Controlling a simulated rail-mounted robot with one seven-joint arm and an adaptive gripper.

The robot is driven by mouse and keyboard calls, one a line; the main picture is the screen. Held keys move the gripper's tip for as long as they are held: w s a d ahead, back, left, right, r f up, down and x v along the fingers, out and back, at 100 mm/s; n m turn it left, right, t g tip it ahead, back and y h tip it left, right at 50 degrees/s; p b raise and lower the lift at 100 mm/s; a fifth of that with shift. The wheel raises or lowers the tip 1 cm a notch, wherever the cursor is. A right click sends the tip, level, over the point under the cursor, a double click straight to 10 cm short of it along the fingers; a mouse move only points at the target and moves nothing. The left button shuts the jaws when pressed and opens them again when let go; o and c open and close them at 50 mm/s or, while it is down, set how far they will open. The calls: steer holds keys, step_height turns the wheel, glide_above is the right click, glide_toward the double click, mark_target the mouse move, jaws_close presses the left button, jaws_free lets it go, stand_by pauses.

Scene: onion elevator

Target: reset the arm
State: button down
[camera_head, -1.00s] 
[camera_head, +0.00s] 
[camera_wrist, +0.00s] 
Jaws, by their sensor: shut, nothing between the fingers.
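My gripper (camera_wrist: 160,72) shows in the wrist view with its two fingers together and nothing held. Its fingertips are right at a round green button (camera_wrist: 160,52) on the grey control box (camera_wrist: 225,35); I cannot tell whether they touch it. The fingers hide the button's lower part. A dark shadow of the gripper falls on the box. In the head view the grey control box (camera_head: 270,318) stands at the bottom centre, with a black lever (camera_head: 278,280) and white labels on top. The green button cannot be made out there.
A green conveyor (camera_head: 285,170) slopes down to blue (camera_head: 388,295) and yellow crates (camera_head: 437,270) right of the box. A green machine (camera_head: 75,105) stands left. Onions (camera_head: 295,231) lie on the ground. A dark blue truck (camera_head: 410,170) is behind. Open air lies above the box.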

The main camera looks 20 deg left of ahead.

[OBJECTIVE] Extract the complete data, matching each line exactly.

[ANSWER TO THE EXERCISE]
Controlling a simulated rail-mounted robot with one seven-joint arm and an adaptive gripper.

The robot is driven by mouse and keyboard calls, one a line; the main picture is the screen. Held keys move the gripper's tip for as long as they are held: w s a d ahead, back, left, right, r f up, down and x v along the fingers, out and back, at 100 mm/s; n m turn it left, right, t g tip it ahead, back and y h tip it left, right at 50 degrees/s; p b raise and lower the lift at 100 mm/s; a fifth of that with shift. The wheel raises or lowers the tip 1 cm a notch, wherever the cursor is. A right click sends the tip, level, over the point under the cursor, a double click straight to 10 cm short of it along the fingers; a mouse move only points at the target and moves nothing. The left button shuts the jaws when pressed and opens them again when let go; o and c open and close them at 50 mm/s or, while it is down, set how far they will open. The calls: steer holds keys, step_height turns the wheel, glide_above is the right click, glide_toward the double click, mark_target the mouse move, jaws_close presses the left button, jaws_free lets it go, stand_by pauses.

Scene: onion elevator

Target: reset the arm
State: button down
[camera_head, -1.00s] 
[camera_head, +0.00s] 
[camera_wrist, +0.00s] 
Jaws, by their sensor: shut, nothing between the fingers.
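My gripper (camera_wrist: 160,72) shows in the wrist view with its two fingers together and nothing held. Its fingertips are right at a round green button (camera_wrist: 160,52) on the grey control box (camera_wrist: 225,35); I cannot tell whether they touch it. The fingers hide the button's lower part. A dark shadow of the gripper falls on the box. In the head view the grey control box (camera_head: 270,318) stands at the bottom centre, with a black lever (camera_head: 278,280) and white labels on top. The green button cannot be made out there.
A green conveyor (camera_head: 285,170) slopes down to blue (camera_head: 388,295) and yellow crates (camera_head: 437,270) right of the box. A green machine (camera_head: 75,105) stands left. Onions (camera_head: 295,231) lie on the ground. A dark blue truck (camera_head: 410,170) is behind. Open air lies above the box.

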The main camera looks 20 deg left of ahead.

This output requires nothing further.